** START **
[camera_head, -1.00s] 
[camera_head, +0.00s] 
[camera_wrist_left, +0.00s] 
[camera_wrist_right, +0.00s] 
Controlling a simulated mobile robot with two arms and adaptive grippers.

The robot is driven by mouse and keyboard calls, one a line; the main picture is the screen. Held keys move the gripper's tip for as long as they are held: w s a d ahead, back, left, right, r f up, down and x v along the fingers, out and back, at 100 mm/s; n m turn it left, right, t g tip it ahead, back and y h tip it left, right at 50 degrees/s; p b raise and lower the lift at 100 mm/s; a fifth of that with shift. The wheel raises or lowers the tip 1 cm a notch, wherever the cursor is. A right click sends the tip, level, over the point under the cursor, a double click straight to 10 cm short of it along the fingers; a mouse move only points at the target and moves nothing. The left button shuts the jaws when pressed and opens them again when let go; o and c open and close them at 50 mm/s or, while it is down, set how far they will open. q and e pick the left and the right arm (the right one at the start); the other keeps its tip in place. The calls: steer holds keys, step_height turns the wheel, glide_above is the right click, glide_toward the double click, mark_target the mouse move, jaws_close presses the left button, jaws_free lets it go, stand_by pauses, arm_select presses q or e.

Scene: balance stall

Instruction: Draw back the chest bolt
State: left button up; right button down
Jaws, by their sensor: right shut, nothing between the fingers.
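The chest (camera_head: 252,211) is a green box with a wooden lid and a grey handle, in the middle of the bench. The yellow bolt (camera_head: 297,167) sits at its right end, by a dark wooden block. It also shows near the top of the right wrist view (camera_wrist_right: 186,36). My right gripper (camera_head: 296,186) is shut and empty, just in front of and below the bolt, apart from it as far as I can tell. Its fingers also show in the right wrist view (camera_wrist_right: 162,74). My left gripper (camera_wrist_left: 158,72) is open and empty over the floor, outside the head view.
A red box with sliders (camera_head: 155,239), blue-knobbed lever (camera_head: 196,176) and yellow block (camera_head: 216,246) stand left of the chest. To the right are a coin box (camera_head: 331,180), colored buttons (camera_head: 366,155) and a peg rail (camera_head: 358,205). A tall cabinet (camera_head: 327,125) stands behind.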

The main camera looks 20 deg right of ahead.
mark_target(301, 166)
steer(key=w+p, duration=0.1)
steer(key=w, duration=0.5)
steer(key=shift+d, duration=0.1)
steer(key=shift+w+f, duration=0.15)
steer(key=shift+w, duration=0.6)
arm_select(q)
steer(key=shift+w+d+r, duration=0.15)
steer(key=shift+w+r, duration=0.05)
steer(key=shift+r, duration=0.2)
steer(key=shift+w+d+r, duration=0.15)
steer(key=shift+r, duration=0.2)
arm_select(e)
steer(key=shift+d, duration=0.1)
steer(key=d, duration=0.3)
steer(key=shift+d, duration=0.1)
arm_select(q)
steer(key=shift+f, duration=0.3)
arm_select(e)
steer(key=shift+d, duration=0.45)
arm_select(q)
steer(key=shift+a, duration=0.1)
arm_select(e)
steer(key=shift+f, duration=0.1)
** END **
Exercise details
Please reproduce exactly the lines above, beginning with the first and ending with the line that contains "State: left button up; right button down", and include nothing outside that range.

Solved exercise
[camera_head, -1.00s] 
[camera_head, +0.00s] 
[camera_wrist_left, +0.00s] 
[camera_wrist_right, +0.00s] 
Controlling a simulated mobile robot with two arms and adaptive grippers.

The robot is driven by mouse and keyboard calls, one a line; the main picture is the screen. Held keys move the gripper's tip for as long as they are held: w s a d ahead, back, left, right, r f up, down and x v along the fingers, out and back, at 100 mm/s; n m turn it left, right, t g tip it ahead, back and y h tip it left, right at 50 degrees/s; p b raise and lower the lift at 100 mm/s; a fifth of that with shift. The wheel raises or lowers the tip 1 cm a notch, wherever the cursor is. A right click sends the tip, level, over the point under the cursor, a double click straight to 10 cm short of it along the fingers; a mouse move only points at the target and moves nothing. The left button shuts the jaws when pressed and opens them again when let go; o and c open and close them at 50 mm/s or, while it is down, set how far they will open. q and e pick the left and the right arm (the right one at the start); the other keeps its tip in place. The calls: steer holds keys, step_height turns the wheel, glide_above is the right click, glide_toward the double click, mark_target the mouse move, jaws_close presses the left button, jaws_free lets it go, stand_by pauses, arm_select presses q or e.

Scene: balance stall

Instruction: Draw back the chest bolt
State: left button up; right button down

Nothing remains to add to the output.